The case is silver-colored plastic with a bronze-ish, brushed-aluminum finish. There’s minor creaking when you twist the case, but otherwise it seems solidly built.
On the front of the device (click on image at right for larger view) are a power switch and charging LED, four application launch buttons, and up and down scroll buttons. The application launch buttons have good tactile feedback, and the scroll buttons are slightly indented, qualities that make it good for game playing. Tiny holes for the audio speaker surround the scroll buttons. Also, near the top left is the microphone hole for voice recording.

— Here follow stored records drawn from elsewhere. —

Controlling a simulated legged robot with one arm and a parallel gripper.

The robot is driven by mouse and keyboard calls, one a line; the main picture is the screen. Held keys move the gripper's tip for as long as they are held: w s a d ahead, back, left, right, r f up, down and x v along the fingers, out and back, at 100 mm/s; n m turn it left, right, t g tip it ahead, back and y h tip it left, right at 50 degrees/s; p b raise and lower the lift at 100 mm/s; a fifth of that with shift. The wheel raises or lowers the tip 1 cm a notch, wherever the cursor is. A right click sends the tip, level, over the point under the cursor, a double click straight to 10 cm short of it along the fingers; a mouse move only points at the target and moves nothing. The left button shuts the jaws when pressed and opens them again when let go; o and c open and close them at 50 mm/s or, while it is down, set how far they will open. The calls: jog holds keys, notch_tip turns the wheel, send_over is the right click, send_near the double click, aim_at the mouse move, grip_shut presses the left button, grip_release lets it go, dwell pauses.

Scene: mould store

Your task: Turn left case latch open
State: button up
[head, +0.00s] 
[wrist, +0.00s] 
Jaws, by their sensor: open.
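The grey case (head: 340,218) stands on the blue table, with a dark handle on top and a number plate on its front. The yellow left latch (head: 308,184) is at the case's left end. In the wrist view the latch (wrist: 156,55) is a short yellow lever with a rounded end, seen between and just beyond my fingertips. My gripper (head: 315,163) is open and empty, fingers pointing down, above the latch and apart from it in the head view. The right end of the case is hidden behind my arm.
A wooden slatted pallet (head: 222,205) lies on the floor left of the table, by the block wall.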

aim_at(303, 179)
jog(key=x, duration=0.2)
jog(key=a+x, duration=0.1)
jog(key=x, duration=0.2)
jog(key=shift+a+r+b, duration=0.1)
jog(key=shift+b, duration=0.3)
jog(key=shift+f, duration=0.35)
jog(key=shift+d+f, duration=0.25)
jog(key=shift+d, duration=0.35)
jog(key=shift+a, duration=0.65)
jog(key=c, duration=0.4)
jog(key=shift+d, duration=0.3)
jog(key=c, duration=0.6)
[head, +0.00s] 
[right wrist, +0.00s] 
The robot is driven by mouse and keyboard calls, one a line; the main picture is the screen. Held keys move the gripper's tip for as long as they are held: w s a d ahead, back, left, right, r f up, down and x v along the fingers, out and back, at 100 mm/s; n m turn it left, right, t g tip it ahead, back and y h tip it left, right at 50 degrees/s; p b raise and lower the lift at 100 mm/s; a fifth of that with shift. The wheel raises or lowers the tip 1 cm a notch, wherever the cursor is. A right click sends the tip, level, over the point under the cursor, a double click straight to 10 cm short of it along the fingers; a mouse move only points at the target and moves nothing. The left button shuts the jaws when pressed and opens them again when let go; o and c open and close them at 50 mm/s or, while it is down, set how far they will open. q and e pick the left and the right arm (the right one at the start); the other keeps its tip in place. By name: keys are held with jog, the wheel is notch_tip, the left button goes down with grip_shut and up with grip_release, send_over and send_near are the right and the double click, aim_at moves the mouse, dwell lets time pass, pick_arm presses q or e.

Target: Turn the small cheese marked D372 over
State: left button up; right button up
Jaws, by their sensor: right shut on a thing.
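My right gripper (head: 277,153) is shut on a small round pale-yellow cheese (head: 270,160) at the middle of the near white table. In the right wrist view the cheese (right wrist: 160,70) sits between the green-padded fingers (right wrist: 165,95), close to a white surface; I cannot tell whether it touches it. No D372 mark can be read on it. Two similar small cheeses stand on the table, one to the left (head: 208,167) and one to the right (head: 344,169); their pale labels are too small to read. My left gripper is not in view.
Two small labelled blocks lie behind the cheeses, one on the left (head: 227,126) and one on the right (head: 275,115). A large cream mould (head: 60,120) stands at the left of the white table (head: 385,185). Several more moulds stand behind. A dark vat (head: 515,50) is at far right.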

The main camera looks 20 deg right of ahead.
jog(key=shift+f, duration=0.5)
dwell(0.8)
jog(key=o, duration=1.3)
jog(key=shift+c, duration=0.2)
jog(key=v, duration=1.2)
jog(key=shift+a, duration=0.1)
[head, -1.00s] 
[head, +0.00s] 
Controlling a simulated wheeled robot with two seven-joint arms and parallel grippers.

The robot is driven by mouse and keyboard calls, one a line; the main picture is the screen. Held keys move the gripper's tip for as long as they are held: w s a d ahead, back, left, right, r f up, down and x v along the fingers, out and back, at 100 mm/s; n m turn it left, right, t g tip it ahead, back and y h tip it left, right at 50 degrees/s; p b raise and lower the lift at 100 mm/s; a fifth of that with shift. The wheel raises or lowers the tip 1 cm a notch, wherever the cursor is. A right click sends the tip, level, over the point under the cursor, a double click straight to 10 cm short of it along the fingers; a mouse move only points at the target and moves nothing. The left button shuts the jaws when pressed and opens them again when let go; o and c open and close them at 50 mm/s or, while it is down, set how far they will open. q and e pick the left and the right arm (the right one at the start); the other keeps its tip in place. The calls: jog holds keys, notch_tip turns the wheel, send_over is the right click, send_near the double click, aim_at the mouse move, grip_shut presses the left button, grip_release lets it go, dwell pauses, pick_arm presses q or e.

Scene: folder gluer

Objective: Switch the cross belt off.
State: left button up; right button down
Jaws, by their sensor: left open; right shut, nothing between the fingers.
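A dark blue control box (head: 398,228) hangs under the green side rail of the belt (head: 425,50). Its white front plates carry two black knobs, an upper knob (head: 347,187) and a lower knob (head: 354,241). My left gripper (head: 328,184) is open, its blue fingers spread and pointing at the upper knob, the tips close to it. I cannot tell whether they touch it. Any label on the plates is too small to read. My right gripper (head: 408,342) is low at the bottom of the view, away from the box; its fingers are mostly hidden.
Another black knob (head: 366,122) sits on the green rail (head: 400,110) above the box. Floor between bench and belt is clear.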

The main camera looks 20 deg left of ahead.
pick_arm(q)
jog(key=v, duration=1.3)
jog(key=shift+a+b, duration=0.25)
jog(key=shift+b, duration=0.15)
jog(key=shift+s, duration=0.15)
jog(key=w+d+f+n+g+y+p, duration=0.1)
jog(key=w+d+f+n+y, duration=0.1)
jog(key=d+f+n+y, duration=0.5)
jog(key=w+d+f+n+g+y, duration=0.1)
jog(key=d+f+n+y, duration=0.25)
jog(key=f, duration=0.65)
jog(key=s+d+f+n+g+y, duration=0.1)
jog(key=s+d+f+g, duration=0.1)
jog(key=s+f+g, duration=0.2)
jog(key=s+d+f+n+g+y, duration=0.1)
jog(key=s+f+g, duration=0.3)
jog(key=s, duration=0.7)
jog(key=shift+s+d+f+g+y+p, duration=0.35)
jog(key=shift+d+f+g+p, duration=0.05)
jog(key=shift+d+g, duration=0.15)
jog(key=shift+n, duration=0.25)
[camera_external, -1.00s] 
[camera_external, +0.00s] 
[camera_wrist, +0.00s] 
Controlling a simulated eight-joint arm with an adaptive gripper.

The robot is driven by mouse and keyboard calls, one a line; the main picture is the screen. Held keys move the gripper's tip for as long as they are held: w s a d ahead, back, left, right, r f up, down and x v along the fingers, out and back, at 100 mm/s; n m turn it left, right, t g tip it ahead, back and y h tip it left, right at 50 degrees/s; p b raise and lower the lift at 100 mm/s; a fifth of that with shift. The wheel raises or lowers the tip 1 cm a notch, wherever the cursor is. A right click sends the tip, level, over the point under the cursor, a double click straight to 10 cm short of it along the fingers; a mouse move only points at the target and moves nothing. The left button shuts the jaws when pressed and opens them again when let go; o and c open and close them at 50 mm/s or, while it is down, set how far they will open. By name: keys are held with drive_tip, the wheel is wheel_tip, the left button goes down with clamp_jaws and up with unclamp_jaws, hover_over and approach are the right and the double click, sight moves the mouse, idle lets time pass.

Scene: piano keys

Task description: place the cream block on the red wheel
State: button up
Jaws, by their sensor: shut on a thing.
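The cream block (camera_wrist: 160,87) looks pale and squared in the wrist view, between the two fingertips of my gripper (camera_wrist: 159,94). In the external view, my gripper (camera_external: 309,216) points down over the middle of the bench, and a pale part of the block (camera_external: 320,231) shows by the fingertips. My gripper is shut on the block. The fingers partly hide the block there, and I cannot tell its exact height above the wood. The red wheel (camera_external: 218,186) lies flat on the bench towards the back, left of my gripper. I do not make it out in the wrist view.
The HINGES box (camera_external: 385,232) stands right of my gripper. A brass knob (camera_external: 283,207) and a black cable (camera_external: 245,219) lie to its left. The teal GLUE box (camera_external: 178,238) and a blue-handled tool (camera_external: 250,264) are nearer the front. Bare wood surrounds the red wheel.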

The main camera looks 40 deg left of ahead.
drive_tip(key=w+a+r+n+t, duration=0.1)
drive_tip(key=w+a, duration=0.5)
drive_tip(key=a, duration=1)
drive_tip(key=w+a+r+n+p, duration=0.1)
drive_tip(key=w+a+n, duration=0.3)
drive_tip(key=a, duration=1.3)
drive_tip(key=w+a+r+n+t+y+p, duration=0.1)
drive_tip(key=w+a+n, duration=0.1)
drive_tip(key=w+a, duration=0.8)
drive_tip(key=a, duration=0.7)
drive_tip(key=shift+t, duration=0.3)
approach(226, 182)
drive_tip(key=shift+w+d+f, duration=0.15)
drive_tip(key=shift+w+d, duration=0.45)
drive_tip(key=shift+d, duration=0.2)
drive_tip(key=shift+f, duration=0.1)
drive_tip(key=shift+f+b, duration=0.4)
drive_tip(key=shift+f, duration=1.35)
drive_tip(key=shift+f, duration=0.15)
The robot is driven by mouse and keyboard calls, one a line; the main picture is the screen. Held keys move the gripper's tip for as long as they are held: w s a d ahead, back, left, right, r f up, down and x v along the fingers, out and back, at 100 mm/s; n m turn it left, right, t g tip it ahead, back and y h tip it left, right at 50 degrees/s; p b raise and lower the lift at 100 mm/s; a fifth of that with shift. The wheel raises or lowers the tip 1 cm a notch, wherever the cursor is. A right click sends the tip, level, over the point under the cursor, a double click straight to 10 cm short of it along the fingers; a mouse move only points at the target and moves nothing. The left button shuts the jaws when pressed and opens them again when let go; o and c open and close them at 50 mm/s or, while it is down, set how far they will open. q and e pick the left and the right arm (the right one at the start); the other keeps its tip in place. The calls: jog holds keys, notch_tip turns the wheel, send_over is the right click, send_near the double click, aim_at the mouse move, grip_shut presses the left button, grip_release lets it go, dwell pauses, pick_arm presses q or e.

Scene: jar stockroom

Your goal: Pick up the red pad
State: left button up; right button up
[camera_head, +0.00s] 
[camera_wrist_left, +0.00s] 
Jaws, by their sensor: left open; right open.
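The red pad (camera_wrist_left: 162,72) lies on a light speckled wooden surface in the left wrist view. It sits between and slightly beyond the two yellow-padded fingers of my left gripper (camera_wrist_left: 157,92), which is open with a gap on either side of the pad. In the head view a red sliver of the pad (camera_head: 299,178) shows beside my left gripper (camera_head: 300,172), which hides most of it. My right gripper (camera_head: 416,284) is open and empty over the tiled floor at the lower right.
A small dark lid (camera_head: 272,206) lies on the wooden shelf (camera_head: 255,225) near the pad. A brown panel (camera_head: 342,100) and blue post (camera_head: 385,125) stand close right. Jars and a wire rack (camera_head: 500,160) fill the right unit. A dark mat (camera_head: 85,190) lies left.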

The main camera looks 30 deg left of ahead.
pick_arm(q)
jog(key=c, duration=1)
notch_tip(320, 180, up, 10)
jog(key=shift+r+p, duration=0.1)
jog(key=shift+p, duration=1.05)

The top of the unit holds the infrared (IR) port, the Secure Digital (SD) slot (as of this writing, I have been unable to determine if the slot is SDIO capable), the headphone jack, the stylus silo, the external GPS antenna connector, and the hinge for the built-in GPS antenna. The headphone jack takes standard 3.5 mm headphones and supports stereo. The stylus is aluminum with a removable plastic tip and a hidden reset pin in the top. It’s easy to extract from the silo thanks to its protruding, ribbed thumb tab.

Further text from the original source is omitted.